December 20, 2012 / 2:04 PM / in 6 years

Gold slump hurts miners, TSX ends down

TORONTO (Reuters) - Canada’s main stock index fell on Thursday, as miners retreated in the face of sharp drops in the price of gold and other metals and hurt by uncertainty over stalled U.S. budget discussions.

A Toronto Stock Exchange (TSX) logo is seen in Toronto November 9, 2007. REUTERS/Mark Blinch

Bullion fell to its lowest price since August, while silver and platinum also retreated as heavy liquidation of positions and signs of an improving U.S. economy triggered a technical sell-off. <GOL/>

The U.S. economy - Canada’s largest trading partner - grew faster than previously thought in the third quarter but a sluggish world economy and belt-tightening by Washington looks set to put on the brakes again.

Adding to the negative tone, Republicans in the U.S. House of Representatives pushed ahead with their own “fiscal cliff” plan on Thursday, muddying negotiations with the White House to avoid steep tax increases and spending cuts that could push the country back into recession.

“It’s a pretty tired market,” said John Stephenson, senior vice president at First Asset Investment Management. “The market wants to go higher but there is all this uncertainty regarding the fiscal cliff.”

The Toronto Stock Exchange’s S&P/TSX composite index .GSPTSE ended down 14.92 points, or 0.12 percent, at 12,388.71.

Four of the 10 main sectors ended lower, with the materials sector, which includes gold miners, leading the declines. By contrast, U.S. indices ended in positive territory. .N

Miner Goldcorp Inc (G.TO) finished down 2.1 percent at C$35.17, while smaller Yamana Gold fell 2.4 percent to C$16.39 and Silver Wheaton Corp SLW.TO lost 1.4 percent to C$34.39.

Investors are also concerned about the fragility of the global economy, said Michael Sprung, president of Sprung Investment Management.

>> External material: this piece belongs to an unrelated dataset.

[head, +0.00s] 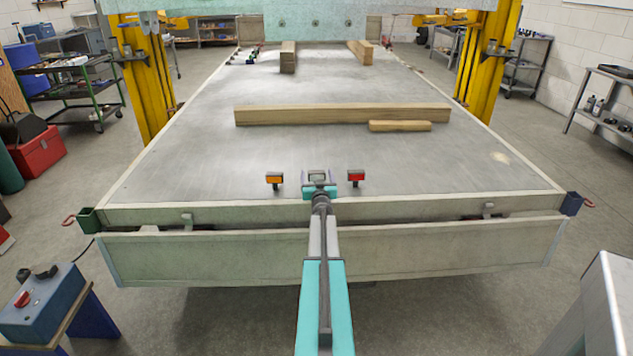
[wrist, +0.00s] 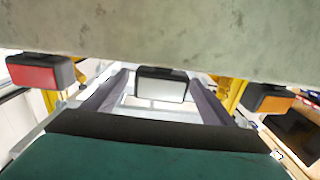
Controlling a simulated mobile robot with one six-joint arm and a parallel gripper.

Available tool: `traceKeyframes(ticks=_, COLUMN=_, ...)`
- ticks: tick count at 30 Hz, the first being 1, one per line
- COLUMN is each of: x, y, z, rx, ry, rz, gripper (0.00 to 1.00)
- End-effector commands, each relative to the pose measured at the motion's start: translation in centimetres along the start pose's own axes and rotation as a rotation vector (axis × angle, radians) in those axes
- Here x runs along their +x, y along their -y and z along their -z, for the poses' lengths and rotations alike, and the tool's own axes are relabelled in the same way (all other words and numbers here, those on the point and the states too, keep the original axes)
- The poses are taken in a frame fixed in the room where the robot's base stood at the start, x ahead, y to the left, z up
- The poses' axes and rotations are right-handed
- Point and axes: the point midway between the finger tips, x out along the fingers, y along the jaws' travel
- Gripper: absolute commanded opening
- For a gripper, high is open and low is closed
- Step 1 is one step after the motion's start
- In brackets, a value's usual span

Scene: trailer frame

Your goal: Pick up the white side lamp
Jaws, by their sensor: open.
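The white side lamp (wrist: 161,86), a pale rectangular lens in a dark housing, shows at the middle of the wrist view. My gripper (wrist: 160,78) is open, with one dark finger on each side of the lamp. I cannot tell whether a finger touches it. In the head view, my gripper (head: 318,178) is at the near end of the trailer deck, and the white lamp is mostly hidden by it. An orange lamp (head: 275,178) stands to the left and a red lamp (head: 356,177) to the right. The wrist view appears upside down, with red lamp (wrist: 40,72) left and orange lamp (wrist: 268,98) right.
The grey trailer deck (head: 200,165) is mostly clear around the lamps. A long wooden beam (head: 340,114) and a short block (head: 400,126) lie farther back. Yellow lift posts (head: 150,90) stand at both sides. A blue box (head: 42,305) is at the near left.

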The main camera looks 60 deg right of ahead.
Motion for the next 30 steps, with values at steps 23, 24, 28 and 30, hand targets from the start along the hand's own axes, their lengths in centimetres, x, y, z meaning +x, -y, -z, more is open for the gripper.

“The markets are at levels anticipating an improving economy, although not a very robust economy,” he said, adding that gold stocks could be in for another wild ride next year.

“By late next year, we should see some modest recovery (in the materials sector) as I would expect China could be working inventory down and be back in the market again,” he said.

Energy shares slipped 0.4 percent, with U.S. crude oil prices edging higher and Brent sliding. <O/R>

Shares of Bombardier Inc (BBDb.TO) gained 3.1 percent to C$3.68 after the Canadian aircraft and train maker said Latvia’s airBaltic has placed a firm order for 10 C-Series jets.

First Asset’s Stephenson said the dips in some resource stocks present buying opportunities, adding that he likes prospects for Canadian Natural Resources Ltd (CNQ.TO), Suncor Energy Inc (SU.TO) and Teck Resources LtdTCKb.TO and that First Quantum Minerals Ltd (FM.TO) looks attractive below $20.